▶ **Work to complete**: What lines of the data hold the string "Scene"? Pull each one out.

(Robot task records)
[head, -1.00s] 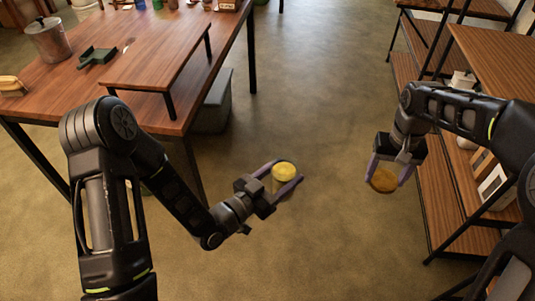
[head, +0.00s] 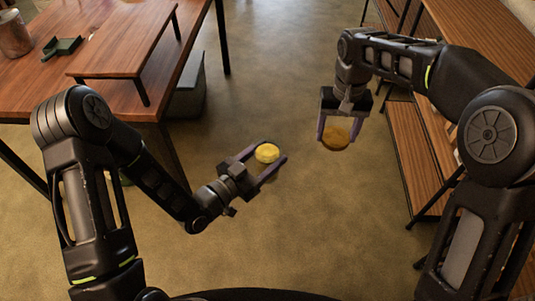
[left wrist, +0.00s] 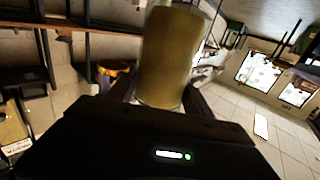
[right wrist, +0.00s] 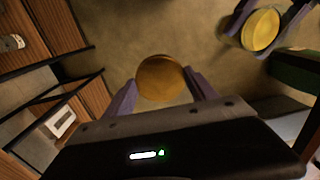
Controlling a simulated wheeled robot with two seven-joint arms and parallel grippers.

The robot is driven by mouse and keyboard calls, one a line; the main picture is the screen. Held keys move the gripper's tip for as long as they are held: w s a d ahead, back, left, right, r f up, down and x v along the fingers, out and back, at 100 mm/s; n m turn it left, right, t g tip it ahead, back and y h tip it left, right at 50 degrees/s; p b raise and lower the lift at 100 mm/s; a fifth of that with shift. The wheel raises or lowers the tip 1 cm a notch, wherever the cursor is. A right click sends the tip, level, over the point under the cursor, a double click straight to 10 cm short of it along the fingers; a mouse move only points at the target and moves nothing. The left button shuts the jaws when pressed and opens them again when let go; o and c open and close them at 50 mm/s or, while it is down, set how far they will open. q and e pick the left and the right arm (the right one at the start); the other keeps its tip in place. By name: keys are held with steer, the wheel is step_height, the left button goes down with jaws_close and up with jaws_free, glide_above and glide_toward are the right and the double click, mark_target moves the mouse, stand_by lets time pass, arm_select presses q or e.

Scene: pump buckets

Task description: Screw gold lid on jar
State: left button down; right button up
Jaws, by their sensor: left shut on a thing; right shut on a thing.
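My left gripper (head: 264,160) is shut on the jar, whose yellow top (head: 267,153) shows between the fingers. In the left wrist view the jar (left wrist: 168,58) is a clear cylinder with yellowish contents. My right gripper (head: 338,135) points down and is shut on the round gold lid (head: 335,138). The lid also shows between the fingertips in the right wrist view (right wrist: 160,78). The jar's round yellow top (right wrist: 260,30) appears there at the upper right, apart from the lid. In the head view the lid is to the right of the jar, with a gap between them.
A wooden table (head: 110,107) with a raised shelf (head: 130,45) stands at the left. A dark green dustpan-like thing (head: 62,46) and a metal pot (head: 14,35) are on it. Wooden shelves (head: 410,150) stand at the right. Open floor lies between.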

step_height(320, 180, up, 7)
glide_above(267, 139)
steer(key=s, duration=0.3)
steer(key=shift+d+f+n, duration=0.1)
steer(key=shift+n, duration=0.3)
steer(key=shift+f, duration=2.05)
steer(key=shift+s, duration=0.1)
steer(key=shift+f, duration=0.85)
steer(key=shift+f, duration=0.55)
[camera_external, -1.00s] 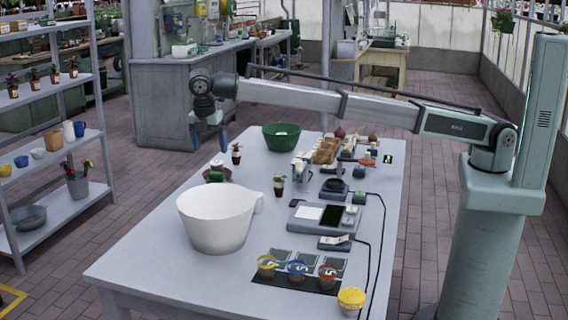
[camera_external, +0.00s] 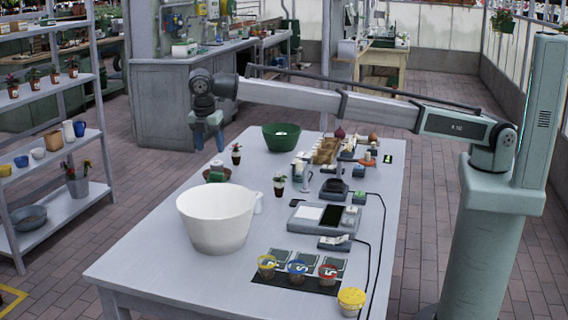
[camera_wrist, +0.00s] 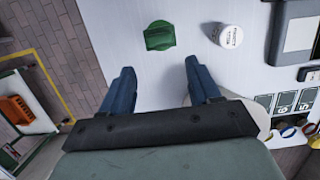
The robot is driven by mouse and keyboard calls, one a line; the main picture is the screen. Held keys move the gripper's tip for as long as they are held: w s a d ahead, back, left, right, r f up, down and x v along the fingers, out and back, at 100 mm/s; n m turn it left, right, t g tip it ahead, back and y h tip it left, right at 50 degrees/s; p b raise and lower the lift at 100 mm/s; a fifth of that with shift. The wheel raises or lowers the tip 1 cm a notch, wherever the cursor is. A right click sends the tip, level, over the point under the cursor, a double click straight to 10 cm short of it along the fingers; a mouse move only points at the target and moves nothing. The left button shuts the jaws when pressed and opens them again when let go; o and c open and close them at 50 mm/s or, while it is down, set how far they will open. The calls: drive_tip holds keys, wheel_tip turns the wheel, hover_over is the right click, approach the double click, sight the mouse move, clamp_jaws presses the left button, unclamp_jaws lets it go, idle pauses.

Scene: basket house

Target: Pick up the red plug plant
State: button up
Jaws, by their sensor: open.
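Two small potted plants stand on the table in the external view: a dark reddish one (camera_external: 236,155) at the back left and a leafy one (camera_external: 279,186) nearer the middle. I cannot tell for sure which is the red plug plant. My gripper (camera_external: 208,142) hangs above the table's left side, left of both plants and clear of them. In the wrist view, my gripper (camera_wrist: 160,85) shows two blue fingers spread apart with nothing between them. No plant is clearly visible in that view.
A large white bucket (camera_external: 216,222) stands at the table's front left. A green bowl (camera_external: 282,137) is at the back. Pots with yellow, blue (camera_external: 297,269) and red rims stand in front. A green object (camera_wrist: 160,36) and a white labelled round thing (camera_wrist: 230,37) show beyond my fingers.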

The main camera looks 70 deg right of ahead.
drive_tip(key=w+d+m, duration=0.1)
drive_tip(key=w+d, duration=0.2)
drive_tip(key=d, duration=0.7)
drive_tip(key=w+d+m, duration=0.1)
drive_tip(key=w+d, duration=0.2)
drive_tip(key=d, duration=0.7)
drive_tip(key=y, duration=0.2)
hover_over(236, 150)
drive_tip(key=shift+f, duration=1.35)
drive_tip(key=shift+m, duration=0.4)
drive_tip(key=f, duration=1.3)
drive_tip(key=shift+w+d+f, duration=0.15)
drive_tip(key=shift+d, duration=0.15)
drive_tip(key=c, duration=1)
---
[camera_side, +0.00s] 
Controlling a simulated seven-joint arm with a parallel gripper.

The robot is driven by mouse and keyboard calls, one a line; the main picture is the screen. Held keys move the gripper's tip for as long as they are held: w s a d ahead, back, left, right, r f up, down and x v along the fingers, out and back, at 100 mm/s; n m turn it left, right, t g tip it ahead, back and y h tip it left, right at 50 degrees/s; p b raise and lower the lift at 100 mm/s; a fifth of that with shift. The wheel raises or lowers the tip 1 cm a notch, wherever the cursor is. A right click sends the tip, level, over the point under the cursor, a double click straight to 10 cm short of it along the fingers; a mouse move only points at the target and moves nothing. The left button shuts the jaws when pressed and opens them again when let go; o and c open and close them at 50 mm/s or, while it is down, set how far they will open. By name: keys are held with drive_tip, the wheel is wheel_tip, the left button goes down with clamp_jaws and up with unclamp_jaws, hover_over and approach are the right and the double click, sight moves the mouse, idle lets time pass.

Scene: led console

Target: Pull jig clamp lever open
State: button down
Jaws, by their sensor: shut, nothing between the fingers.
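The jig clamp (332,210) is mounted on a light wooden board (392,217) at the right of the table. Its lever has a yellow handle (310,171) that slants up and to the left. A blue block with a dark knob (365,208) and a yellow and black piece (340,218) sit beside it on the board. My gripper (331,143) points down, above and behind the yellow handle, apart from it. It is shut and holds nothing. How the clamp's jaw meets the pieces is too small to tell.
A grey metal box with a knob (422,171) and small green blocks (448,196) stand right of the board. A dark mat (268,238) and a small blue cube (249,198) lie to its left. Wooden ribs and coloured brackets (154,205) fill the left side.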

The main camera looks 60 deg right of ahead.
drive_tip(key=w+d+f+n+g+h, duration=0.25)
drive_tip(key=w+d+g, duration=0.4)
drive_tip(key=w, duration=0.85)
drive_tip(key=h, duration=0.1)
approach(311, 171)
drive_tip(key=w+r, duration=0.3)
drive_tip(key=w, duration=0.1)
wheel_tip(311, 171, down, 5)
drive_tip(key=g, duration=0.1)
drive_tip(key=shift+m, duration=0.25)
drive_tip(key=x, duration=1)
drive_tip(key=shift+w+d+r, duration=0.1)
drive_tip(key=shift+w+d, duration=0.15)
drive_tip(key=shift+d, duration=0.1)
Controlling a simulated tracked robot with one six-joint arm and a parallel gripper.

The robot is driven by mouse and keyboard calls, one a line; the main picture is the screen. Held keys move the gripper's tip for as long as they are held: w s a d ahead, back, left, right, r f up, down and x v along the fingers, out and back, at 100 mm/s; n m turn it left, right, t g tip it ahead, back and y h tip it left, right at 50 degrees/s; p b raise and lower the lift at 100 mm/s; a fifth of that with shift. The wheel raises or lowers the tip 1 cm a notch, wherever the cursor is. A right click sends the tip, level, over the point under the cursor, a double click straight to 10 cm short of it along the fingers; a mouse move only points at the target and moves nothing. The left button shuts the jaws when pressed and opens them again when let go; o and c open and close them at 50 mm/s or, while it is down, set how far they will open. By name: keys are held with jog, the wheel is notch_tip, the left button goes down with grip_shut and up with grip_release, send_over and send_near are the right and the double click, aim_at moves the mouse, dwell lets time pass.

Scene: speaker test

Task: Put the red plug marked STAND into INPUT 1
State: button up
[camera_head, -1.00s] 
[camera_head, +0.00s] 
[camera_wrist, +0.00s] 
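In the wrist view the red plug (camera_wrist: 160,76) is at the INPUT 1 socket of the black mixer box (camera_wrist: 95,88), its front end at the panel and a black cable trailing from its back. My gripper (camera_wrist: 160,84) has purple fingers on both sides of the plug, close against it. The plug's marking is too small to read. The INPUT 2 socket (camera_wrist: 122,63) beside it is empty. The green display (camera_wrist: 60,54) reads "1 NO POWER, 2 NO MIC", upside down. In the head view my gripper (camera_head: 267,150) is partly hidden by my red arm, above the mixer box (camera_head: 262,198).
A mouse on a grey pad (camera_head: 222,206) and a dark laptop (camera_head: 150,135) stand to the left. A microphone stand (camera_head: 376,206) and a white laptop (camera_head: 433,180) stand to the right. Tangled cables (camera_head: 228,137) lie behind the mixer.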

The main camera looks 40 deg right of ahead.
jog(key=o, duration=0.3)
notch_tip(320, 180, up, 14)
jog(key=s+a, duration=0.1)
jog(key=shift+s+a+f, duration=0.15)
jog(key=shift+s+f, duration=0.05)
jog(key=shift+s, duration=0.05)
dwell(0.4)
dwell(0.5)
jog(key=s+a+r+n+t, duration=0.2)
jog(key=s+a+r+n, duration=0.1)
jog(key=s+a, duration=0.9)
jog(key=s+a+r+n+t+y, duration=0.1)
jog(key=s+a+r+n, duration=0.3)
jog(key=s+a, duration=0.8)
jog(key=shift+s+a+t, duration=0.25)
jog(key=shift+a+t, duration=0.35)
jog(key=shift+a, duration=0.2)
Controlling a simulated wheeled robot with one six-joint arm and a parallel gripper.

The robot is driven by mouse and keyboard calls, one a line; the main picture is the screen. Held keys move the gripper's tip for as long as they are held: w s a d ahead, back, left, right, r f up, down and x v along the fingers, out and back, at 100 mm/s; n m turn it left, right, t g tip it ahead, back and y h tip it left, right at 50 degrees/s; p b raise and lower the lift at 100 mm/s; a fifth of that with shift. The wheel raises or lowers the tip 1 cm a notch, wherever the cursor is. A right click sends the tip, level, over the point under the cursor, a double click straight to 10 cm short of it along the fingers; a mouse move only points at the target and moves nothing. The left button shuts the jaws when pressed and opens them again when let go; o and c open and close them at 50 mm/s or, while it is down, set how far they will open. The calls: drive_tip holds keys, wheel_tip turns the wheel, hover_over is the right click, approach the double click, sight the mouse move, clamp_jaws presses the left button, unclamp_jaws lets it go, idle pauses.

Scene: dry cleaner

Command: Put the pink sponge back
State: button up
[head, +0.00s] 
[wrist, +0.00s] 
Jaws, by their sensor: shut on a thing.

▶ **Complete response**:
Scene: pump buckets
Scene: basket house
Scene: led console
Scene: speaker test
Scene: dry cleaner

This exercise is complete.